Grosses délivréesRÉPUBLIQUE FRANÇAISE
aux parties le :AU NOM DU PEUPLE FRANÇAIS
COUR D'APPEL DE PARIS
Pôle 5 - Chambre 3
ARRÊT DU 24 FÉVRIER 2016
(n° , 6 pages)
Numéro d'inscription au répertoire général : 14/14201
Décision déférée à la Cour : Jugement du 28 novembre 2013 -Tribunal de Commerce de PARIS - RG n° 2011046830
APPELANTE
SARL BALIMA, prise en la personne de ses représentants légaux,
[Adresse 1]
[Localité 1]
Représentée par Me Philippe GALLAND de la SCP GALLAND VIGNES, avocat au barreau de PARIS, toque : L0010
INTIMÉE
SARL MENIL 44, prise en la personne de ses représentants légaux,
Immatriculée au RCS de Paris sous le n° B 502 372 436
[Adresse 1]
[Localité 1]
Représentée par Me Denis TALON, avocat au barreau de PARIS, toque : A0428, avocat postulant
Assistée de Me Laurent MEILLET de l'AARPI TALON MEILLET ASSOCIES, avocat au barreau de PARIS, toque : A0428, avocat plaidant
COMPOSITION DE LA COUR :
En application des dispositions des articles 786 et 907 du code de procédure civile, l'affaire a été débattue le 14 Décembre 2015, en audience publique, les avocats ne s'y étant pas opposé, devant Madame Brigitte CHOKRON, conseillère, chargée d'instruire l'affaire, laquelle a été préalablement entendue en son rapport.

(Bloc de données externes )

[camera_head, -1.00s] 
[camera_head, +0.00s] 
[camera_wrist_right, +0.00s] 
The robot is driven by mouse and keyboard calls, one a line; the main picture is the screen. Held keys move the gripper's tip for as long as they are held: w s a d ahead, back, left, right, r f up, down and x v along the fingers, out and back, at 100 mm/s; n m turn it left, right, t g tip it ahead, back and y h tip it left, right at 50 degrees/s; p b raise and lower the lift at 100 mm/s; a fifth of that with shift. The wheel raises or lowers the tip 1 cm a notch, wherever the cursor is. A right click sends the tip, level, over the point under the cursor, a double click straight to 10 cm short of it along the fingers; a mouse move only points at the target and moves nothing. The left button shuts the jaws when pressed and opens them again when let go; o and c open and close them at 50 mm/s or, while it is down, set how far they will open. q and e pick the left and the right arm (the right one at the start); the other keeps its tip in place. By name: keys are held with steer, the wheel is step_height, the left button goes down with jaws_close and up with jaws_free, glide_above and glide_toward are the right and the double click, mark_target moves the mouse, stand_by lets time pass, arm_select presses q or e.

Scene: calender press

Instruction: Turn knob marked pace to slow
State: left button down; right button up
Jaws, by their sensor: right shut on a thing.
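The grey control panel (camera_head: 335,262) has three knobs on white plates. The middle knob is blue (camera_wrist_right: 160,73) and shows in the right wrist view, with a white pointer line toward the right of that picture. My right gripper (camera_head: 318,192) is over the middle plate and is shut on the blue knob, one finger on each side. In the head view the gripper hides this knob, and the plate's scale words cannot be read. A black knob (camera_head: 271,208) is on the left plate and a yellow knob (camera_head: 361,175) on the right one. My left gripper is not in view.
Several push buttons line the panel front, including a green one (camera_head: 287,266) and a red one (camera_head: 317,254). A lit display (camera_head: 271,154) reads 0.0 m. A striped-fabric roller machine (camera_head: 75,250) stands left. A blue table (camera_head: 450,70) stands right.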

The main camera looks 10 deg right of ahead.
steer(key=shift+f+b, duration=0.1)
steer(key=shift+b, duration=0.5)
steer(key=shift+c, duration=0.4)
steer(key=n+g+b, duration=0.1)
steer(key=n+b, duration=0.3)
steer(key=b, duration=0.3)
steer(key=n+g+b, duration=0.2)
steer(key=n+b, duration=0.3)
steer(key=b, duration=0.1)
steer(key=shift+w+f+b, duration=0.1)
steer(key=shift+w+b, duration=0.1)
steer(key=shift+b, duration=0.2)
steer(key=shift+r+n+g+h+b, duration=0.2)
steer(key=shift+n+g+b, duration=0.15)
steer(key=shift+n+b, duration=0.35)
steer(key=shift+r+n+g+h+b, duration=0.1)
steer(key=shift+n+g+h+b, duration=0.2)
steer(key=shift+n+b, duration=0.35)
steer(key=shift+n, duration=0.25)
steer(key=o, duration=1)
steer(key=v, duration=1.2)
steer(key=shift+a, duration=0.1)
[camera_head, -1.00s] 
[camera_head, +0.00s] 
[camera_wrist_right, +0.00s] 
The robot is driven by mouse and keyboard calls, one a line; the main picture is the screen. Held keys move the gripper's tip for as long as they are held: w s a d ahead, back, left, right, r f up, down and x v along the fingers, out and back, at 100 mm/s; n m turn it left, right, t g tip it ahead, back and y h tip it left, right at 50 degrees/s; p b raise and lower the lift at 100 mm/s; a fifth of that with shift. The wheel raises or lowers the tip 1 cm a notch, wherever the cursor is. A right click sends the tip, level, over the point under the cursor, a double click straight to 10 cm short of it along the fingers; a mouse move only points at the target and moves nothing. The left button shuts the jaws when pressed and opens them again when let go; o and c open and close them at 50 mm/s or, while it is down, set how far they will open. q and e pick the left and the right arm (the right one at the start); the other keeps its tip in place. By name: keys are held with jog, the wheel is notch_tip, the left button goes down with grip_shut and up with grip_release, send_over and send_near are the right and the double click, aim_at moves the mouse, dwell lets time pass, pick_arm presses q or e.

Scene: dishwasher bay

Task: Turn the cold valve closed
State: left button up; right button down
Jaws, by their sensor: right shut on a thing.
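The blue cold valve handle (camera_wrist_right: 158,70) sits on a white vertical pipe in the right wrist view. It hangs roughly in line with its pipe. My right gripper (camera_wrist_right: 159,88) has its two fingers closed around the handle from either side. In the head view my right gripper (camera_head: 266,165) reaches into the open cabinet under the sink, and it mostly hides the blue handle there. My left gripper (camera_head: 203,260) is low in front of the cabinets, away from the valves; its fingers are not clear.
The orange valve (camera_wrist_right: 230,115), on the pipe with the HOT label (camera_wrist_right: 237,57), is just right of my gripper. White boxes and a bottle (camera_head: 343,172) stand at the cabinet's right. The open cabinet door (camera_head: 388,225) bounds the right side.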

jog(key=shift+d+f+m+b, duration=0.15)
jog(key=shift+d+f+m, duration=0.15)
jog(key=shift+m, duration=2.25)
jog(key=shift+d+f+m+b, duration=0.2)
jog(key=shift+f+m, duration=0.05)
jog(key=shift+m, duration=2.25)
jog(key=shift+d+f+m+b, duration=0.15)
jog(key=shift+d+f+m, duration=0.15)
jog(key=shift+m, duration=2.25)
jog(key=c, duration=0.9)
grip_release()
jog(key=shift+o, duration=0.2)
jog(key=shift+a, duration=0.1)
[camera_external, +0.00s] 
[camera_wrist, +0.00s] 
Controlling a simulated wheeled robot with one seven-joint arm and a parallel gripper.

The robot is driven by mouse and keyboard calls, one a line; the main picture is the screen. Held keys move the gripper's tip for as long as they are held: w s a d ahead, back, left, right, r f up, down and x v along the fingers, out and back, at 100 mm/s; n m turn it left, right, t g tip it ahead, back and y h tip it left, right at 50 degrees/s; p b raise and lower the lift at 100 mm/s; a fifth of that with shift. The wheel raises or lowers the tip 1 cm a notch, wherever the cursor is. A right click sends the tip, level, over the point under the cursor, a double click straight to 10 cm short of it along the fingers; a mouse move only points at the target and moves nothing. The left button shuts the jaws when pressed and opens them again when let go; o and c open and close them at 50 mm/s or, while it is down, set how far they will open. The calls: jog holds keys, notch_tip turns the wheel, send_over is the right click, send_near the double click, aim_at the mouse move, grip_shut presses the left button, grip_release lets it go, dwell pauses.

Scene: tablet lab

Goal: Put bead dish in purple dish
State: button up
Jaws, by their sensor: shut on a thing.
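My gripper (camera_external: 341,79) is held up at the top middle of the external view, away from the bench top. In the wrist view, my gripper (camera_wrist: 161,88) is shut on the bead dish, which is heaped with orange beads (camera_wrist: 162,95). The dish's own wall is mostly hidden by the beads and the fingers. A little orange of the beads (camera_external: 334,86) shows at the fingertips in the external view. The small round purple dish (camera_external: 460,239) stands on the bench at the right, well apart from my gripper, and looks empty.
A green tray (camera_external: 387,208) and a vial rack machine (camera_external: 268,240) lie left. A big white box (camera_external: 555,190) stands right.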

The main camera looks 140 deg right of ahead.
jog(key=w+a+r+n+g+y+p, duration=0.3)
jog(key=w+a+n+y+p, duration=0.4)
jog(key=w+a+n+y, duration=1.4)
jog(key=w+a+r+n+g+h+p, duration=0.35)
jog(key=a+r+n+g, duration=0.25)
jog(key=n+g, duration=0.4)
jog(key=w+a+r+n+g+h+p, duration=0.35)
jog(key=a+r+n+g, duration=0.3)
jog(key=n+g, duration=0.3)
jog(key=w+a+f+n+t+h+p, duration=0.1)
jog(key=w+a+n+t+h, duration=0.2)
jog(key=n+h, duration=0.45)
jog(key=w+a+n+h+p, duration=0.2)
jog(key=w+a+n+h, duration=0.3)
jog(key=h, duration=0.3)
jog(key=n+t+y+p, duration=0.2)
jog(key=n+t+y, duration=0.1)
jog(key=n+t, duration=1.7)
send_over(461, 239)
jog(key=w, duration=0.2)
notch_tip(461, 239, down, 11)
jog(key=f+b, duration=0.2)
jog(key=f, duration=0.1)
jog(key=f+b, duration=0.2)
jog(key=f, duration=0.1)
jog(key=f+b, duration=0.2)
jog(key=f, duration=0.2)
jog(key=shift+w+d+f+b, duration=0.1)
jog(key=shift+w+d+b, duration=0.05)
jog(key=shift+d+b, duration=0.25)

Ce magistrat a rendu compte des plaidoiries dans le délibéré de la Cour, composée de :
Madame Chantal BARTHOLIN, présidente
Madame Brigitte CHOKRON, conseillère
Madame Caroline PARANT, conseillère
Greffier : lors des débats : Madame Orokia OUEDRAOGO
ARRÊT :
- contradictoire,
- par mise à disposition de l'arrêt au greffe de la Cour, les parties en ayant été préalablement avisées dans les conditions prévues au deuxième alinéa de l'article 450 du code de procédure civile,
- signé par Madame Chantal BARTHOLIN, Présidente, et par Madame Alexia LUBRANO, Greffière à laquelle la minute du présent arrêt a été remise par le magistrat signataire.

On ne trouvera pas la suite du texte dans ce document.